Dopo la salvezza i tifosi ora si ritrovano divisi. In molti pensano sia giusto lasciarsi adesso, tanti altri speravano che rischiasse ancora, che scegliesse di rilanciare a costo di cannare un colpo. Del resto persino Riva è retrocesso in B, ma chi se lo ricorda? Sarà che certi amori che finiscono non sono mai finiti davvero, nemmeno dopo trent’anni
Può anche sbagliare formazione, può passare dalla difesa a 4 alla difesa 3 per poi abbassarsi a 5 sul finale; può schierare tre terzini tutti insieme, può spostare qualcuno fuori ruolo, stravolgere ogni cosa all’intervallo, buttare dentro quattro attaccanti per l’ultimo arrembaggio. A Cagliari Claudio Ranieri può fare quello che vuole perché dopo Gigi Riva c’è lui, nel pantheon delle leggende.

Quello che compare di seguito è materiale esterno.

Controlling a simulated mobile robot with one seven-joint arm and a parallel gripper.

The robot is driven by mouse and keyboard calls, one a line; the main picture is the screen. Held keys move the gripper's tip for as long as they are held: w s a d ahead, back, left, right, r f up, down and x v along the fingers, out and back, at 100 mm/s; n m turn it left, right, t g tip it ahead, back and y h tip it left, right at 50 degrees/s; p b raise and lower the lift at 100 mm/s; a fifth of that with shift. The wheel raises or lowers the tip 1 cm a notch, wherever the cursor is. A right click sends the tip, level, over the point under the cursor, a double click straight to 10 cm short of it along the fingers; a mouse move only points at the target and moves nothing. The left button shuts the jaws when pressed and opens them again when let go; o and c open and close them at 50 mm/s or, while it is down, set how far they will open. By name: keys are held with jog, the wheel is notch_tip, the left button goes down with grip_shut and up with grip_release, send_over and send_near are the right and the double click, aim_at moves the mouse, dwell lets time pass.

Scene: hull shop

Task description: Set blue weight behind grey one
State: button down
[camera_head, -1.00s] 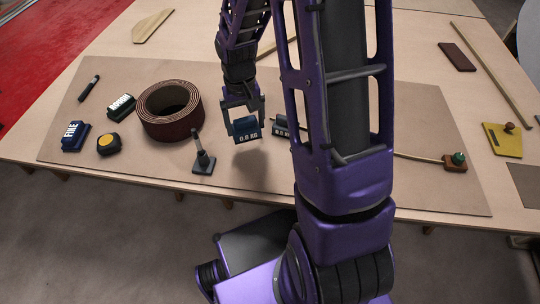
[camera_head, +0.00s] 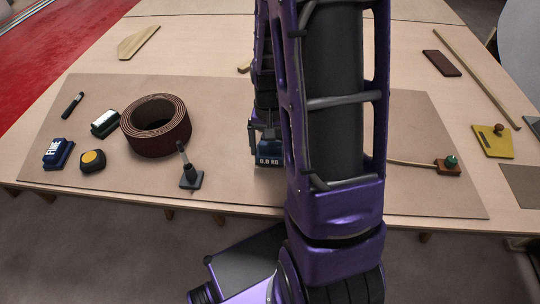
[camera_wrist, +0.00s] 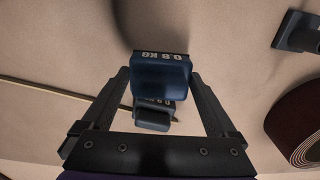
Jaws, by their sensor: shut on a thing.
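The blue weight (camera_head: 269,159), marked 0.8 KG, is held between the fingers of my gripper (camera_head: 268,145), partly hidden behind my arm in the head view. In the wrist view the blue weight (camera_wrist: 161,76) sits between the two fingertips of my gripper (camera_wrist: 160,82), its lettering upside down. The grey weight (camera_wrist: 152,116) shows just below the blue one in the wrist view, smaller and partly covered by it. I cannot tell whether the two touch. The grey weight is hidden behind my arm in the head view. How high the blue weight is above the mat is unclear.
A brown coil (camera_head: 156,125), a small stand (camera_head: 190,178), a yellow-topped puck (camera_head: 93,160), a blue FINE block (camera_head: 58,153) and a dark green block (camera_head: 105,123) lie to the left on the mat (camera_head: 230,115).

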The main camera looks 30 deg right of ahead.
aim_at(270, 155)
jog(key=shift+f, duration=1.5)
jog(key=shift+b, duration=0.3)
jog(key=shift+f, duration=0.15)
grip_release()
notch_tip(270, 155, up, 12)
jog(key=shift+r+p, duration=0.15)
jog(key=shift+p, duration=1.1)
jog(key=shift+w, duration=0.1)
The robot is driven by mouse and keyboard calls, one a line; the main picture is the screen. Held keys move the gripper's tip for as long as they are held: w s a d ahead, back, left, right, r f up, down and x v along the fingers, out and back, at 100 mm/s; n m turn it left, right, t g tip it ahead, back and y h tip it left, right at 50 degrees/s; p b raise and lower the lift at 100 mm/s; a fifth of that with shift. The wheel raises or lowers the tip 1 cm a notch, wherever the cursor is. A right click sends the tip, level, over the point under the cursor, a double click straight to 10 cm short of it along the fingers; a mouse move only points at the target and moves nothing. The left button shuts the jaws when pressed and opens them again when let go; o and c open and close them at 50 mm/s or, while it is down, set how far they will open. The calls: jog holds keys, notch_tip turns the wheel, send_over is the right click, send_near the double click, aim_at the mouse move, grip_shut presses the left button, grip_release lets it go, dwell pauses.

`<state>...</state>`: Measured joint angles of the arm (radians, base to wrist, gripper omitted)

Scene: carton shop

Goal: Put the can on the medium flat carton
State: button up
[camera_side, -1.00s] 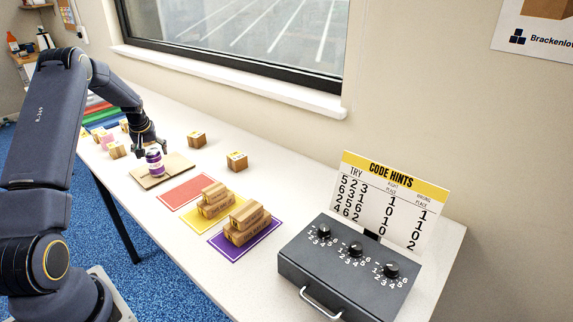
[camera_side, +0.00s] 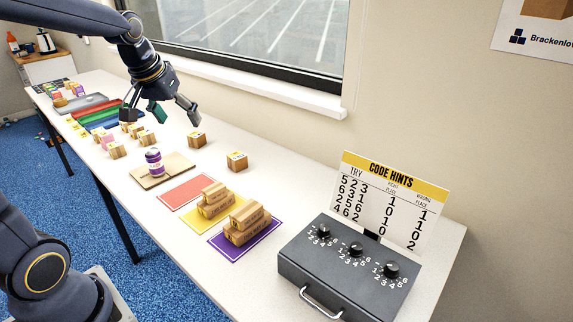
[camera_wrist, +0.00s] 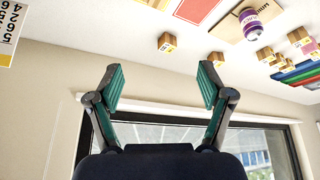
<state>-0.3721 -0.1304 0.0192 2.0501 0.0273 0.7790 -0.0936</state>
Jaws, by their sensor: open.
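The can (camera_side: 154,161) is purple with a white band and stands upright on the flat brown carton (camera_side: 176,170) on the table. The can also shows in the wrist view (camera_wrist: 250,20), near the top edge, on the flat carton (camera_wrist: 222,24). My gripper (camera_side: 160,114) is raised above the table, behind the can and clear of it. In the wrist view my gripper (camera_wrist: 162,82) has its two green-padded fingers wide apart with nothing between them.
Small cartons stand nearby, one behind the flat carton (camera_side: 196,139) and one to its right (camera_side: 237,161). Red (camera_side: 187,192), yellow and purple mats lie in front, the latter two bearing stacked cartons. A dark dial box (camera_side: 345,275) and hint board (camera_side: 390,205) stand at right.

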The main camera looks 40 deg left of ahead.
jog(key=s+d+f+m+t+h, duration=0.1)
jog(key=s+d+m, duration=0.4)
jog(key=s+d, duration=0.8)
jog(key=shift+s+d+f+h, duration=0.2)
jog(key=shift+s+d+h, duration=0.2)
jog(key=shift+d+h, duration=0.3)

È tornato tra le lacrime 17 mesi fa, commosso di fronte alla sua gente, a oltre trent’anni dall’ultima volta. E tra le lacrime va via dopo un incontro con la squadra in cui – sostanzialmente – annuncia il ritiro dal calcio dei club. Casomai, se arrivasse qualche nazionale. Ma non adesso. Adesso è tempo di star tranquilli, viaggiare con Rosanna, riposare, ricaricarsi.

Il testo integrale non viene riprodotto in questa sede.